Exercise instructions
Show, in full, each line of the data that contains "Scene".

[Rows from a dataset]

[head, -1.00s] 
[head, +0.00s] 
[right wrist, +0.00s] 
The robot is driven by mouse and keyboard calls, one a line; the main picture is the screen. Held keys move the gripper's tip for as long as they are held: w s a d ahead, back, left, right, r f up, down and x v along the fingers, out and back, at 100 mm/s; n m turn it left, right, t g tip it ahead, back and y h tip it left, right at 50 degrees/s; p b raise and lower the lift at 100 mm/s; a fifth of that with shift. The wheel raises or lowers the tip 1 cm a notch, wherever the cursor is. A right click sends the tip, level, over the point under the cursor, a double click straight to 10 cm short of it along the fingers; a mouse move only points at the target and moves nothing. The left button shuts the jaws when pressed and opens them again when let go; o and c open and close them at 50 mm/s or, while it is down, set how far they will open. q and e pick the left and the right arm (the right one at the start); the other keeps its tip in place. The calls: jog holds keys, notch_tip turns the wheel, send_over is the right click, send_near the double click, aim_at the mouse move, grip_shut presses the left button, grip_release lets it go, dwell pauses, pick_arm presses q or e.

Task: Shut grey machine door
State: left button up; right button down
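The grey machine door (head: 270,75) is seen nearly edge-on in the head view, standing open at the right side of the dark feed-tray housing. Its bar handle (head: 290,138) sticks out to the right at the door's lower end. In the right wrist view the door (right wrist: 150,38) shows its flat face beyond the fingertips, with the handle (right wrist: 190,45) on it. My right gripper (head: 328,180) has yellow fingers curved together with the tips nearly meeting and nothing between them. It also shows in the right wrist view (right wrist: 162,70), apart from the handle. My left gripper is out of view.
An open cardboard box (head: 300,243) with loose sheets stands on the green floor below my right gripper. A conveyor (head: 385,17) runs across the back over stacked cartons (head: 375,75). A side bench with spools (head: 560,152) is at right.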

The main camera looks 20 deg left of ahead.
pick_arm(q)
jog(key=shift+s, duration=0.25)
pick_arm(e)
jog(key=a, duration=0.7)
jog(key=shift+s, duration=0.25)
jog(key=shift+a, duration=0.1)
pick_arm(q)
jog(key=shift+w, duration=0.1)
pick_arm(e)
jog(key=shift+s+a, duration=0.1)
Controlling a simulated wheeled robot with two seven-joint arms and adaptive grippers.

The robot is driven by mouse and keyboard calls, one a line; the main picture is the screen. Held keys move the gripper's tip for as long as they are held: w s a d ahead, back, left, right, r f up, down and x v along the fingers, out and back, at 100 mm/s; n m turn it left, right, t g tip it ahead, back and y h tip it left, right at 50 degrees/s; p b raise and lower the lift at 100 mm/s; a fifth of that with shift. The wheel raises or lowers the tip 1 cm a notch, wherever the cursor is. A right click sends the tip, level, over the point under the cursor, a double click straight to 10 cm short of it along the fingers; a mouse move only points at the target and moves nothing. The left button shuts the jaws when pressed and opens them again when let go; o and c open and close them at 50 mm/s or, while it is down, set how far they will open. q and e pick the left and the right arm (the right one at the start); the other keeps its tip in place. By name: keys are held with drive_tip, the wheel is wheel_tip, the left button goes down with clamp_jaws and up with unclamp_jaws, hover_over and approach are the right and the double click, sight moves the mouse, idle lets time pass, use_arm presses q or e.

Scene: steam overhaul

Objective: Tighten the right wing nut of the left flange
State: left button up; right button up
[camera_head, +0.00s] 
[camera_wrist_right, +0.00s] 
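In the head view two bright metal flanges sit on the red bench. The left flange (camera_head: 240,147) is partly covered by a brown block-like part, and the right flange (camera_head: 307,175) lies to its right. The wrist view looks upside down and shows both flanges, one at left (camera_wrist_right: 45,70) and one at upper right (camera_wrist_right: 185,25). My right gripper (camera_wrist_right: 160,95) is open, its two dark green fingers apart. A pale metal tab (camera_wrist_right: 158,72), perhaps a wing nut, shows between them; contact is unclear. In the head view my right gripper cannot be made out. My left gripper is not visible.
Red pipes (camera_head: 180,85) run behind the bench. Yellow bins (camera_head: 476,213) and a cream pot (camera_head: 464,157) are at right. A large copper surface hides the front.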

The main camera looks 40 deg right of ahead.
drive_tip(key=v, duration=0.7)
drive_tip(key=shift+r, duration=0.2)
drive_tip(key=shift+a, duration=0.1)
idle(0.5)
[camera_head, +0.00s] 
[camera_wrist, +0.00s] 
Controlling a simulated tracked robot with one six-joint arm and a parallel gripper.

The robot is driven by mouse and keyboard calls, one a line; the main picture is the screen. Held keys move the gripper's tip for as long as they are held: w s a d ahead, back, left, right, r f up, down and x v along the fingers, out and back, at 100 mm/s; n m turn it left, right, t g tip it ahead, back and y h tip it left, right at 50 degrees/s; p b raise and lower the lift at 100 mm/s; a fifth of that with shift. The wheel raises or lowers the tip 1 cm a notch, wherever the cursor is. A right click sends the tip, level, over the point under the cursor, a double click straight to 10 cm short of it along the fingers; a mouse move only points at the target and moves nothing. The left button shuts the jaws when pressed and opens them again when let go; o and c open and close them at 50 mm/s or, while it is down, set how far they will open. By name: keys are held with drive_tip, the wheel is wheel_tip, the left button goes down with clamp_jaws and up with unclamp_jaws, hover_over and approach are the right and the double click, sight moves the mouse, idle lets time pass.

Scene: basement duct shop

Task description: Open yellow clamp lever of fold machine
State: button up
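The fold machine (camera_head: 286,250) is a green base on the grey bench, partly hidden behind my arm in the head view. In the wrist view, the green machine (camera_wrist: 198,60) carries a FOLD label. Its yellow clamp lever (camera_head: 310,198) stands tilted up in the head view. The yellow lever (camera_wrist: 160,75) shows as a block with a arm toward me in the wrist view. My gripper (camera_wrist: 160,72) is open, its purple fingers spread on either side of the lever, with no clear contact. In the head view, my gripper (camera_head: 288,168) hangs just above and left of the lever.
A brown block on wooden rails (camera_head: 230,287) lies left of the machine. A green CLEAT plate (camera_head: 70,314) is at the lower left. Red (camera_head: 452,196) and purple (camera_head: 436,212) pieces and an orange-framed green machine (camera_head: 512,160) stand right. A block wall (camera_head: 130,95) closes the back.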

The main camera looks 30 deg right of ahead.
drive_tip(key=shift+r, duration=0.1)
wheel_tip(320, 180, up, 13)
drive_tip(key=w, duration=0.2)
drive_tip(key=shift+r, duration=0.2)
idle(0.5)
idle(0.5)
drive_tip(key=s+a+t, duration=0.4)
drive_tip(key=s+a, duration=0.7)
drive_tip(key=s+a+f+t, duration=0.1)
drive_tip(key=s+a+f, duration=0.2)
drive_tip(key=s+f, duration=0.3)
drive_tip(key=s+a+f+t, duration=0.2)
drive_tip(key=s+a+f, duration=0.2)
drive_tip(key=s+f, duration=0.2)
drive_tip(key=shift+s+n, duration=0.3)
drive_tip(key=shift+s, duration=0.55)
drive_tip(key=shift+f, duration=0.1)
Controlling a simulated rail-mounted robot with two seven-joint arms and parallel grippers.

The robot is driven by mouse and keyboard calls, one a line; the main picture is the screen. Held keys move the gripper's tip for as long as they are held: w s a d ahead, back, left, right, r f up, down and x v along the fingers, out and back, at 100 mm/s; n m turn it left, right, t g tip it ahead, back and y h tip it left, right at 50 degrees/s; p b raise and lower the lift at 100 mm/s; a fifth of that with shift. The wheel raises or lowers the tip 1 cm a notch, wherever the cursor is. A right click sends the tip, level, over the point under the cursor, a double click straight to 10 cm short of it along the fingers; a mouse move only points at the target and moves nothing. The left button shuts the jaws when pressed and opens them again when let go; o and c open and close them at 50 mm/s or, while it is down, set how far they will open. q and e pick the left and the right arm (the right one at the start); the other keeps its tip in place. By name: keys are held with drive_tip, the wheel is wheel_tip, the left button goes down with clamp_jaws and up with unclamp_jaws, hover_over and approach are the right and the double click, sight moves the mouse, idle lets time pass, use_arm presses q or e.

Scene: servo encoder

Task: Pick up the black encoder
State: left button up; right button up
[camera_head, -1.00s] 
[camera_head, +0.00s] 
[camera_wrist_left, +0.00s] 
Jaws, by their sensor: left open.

Worked answer
Scene: steam overhaul
Scene: basement duct shop
Scene: servo encoder

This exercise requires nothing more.